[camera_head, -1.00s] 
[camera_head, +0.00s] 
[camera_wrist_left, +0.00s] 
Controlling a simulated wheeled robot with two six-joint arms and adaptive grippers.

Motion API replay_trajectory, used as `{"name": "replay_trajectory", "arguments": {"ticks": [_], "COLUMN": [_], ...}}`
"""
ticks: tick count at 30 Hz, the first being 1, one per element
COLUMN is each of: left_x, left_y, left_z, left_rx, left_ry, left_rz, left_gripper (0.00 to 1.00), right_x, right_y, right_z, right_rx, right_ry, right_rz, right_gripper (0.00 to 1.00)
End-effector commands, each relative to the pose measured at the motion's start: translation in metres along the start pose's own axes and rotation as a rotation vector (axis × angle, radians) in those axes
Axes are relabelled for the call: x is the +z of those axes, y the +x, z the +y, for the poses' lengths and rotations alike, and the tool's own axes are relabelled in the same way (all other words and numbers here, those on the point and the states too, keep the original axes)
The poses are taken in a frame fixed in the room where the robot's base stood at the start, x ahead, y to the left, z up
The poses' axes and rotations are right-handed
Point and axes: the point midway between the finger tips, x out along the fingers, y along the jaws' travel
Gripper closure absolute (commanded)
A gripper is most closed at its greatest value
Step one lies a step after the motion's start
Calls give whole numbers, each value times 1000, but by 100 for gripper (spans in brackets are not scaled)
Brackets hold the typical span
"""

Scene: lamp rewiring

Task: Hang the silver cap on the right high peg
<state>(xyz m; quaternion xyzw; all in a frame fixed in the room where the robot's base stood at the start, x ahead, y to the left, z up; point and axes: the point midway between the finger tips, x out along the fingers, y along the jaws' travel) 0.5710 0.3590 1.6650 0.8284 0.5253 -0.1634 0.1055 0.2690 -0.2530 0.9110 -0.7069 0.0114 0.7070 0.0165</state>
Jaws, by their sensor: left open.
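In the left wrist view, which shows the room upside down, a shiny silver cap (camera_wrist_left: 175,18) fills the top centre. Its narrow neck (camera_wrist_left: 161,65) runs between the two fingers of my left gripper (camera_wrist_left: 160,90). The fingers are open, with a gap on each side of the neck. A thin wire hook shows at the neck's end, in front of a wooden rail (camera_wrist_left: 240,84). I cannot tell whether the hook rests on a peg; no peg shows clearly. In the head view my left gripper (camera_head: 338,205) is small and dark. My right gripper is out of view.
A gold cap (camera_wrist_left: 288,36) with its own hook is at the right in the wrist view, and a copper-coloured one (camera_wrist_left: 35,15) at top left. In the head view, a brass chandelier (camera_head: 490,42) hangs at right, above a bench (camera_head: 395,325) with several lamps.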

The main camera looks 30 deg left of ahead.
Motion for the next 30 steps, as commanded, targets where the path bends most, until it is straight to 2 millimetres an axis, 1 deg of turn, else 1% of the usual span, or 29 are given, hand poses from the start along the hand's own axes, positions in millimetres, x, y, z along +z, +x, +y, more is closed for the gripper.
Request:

──────────

Exercise
Only the lines running from the line with "The poses' axes" through the line with "Task: Hang the" should be repeated, exactly and with both ends kept.

Answer to the problem
The poses' axes and rotations are right-handed
Point and axes: the point midway between the finger tips, x out along the fingers, y along the jaws' travel
Gripper closure absolute (commanded)
A gripper is most closed at its greatest value
Step one lies a step after the motion's start
Calls give whole numbers, each value times 1000, but by 100 for gripper (spans in brackets are not scaled)
Brackets hold the typical span
"""

Scene: lamp rewiring

Task: Hang the silver cap on the right high peg

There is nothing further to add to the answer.